Identify all lines of the data containing the string "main" and copy them.

### PROVIDED RECORDS
--

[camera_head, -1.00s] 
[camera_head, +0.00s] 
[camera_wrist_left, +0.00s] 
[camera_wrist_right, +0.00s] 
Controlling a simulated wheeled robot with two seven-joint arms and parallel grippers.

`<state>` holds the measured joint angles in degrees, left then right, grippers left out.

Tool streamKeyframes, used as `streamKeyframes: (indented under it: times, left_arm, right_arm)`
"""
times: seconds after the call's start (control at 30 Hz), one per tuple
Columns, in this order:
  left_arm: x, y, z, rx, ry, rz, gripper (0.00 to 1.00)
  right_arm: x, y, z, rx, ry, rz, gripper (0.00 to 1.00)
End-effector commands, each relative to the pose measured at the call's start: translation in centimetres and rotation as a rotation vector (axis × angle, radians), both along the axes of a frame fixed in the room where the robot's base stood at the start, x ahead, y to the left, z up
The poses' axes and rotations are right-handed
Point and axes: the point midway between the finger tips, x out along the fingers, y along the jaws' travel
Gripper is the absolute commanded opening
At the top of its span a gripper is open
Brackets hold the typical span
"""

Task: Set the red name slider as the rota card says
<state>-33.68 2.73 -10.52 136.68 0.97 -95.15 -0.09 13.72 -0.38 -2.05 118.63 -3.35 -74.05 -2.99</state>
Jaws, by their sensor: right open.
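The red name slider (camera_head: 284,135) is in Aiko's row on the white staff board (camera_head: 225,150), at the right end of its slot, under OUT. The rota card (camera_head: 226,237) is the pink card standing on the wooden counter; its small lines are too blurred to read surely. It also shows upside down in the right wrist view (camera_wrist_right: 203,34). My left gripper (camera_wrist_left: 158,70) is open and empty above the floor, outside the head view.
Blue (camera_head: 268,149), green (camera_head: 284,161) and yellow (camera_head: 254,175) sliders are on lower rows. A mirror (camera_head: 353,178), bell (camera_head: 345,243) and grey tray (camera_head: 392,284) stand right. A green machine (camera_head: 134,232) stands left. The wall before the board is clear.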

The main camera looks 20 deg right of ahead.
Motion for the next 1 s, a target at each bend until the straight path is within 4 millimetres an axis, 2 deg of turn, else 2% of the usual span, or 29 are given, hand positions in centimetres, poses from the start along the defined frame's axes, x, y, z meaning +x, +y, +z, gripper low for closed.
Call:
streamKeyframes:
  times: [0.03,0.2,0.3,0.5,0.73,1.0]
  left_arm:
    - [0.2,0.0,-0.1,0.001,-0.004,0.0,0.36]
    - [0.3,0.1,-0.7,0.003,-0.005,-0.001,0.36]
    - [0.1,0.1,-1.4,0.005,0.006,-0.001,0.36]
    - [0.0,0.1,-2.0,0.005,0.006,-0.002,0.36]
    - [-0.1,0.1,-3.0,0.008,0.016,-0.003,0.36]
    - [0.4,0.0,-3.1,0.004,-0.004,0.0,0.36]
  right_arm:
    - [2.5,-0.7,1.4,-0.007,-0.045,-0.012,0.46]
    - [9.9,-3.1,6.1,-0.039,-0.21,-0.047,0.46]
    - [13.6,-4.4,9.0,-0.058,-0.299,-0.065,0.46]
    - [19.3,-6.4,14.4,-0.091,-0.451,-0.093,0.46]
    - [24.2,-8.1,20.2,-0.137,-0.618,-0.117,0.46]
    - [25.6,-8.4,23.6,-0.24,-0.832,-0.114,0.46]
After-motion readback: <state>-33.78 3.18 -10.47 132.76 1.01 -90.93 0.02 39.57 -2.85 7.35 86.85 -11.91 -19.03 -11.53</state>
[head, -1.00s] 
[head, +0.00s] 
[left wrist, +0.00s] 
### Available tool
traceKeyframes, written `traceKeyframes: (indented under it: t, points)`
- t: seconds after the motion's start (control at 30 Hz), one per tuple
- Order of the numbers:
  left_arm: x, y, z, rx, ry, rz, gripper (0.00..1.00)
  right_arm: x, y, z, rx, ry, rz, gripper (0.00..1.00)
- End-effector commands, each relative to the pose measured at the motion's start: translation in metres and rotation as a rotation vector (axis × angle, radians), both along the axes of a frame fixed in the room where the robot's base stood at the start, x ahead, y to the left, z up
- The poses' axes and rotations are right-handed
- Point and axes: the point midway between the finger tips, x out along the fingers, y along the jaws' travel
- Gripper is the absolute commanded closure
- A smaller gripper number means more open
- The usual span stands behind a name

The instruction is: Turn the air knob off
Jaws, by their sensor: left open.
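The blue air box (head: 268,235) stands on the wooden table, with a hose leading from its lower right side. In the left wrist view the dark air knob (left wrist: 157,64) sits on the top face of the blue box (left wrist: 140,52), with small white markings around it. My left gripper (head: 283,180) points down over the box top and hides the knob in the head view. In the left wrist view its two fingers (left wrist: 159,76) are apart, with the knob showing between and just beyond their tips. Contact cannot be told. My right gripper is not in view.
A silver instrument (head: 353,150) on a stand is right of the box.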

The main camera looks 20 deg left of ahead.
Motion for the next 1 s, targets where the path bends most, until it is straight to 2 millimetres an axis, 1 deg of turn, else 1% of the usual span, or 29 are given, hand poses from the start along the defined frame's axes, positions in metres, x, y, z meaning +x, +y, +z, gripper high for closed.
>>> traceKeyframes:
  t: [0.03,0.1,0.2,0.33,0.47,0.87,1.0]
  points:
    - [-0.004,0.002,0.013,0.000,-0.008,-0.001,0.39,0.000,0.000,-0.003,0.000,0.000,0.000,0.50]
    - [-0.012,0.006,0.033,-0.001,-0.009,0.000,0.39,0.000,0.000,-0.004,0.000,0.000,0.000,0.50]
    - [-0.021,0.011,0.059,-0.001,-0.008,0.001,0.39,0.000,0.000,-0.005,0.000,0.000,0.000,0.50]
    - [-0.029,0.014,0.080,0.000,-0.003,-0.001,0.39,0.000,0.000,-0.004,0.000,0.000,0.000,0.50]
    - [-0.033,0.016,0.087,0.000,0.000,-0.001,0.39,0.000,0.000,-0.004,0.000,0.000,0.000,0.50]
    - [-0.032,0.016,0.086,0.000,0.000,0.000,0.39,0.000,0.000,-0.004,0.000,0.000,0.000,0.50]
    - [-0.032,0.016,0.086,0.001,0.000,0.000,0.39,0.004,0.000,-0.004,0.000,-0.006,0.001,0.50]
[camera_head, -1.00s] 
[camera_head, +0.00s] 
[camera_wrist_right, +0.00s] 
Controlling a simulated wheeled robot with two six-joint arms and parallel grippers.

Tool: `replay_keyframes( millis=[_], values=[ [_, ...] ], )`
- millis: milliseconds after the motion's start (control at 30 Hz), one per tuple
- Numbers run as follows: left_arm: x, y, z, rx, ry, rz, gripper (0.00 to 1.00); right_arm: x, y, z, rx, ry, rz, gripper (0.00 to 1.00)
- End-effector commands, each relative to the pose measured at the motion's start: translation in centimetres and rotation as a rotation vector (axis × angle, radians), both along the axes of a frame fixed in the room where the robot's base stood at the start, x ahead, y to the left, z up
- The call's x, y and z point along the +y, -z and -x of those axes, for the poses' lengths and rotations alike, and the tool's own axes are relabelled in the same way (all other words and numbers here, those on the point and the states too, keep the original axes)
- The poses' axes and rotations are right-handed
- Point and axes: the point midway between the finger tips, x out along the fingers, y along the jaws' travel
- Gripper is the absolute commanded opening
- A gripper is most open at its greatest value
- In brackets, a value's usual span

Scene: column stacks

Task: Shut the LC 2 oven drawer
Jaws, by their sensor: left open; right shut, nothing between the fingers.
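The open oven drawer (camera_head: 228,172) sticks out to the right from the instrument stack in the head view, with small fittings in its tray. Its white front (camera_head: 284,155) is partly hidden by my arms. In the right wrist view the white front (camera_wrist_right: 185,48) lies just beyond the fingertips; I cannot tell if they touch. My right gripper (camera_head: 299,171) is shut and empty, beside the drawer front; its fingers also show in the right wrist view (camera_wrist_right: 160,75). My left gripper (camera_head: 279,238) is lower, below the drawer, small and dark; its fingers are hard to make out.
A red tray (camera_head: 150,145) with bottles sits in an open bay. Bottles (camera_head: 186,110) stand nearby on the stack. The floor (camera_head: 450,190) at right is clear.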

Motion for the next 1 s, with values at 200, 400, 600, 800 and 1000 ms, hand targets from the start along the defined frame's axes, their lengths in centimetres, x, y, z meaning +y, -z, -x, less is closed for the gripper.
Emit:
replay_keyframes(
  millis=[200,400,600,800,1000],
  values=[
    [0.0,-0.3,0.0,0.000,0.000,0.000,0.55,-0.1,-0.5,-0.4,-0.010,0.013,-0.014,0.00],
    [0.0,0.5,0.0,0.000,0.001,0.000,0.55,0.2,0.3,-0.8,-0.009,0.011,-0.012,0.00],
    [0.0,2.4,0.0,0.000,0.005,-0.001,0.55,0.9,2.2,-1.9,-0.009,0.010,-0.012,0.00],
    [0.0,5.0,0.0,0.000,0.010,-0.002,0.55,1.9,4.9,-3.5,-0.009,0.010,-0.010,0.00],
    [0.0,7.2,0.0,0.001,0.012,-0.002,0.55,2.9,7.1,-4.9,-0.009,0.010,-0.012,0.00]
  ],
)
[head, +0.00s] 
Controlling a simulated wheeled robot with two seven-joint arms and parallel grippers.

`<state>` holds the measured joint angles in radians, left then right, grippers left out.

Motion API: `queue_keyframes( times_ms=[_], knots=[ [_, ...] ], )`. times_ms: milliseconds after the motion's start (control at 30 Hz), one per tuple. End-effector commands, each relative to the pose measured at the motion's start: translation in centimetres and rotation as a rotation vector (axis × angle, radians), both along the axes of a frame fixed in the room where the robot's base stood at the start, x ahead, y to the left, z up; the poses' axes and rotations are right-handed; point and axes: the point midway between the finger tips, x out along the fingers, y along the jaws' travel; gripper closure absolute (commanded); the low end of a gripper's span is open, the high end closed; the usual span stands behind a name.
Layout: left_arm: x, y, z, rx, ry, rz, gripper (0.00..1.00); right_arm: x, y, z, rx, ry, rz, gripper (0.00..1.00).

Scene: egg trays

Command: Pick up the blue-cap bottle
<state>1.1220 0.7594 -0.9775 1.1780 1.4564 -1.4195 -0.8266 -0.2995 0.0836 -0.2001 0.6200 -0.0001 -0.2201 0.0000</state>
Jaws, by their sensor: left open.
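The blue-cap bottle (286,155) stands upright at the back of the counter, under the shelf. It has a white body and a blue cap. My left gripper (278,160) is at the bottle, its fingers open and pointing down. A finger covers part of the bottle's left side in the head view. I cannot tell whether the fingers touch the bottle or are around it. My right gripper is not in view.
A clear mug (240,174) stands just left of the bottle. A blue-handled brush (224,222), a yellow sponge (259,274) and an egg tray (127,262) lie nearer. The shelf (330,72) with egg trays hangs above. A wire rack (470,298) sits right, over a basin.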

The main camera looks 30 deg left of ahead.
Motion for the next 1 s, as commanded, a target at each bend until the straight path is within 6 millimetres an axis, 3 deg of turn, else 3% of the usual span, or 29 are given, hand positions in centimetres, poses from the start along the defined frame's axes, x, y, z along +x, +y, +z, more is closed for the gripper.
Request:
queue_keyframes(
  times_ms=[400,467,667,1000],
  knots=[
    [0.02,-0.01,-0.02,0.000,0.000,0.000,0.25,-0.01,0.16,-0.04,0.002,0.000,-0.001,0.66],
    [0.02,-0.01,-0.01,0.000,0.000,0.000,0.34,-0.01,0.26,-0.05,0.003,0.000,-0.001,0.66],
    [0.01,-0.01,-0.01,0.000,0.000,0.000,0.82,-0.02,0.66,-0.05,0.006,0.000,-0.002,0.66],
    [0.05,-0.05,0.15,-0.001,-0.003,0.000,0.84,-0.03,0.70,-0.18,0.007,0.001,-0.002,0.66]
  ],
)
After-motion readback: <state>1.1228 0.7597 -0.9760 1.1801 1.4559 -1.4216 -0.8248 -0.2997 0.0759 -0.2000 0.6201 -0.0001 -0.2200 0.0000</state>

--

### SOLUTION FOR THIS TASK
The main camera looks 20 deg right of ahead.
The main camera looks 20 deg left of ahead.
The main camera looks 30 deg left of ahead.

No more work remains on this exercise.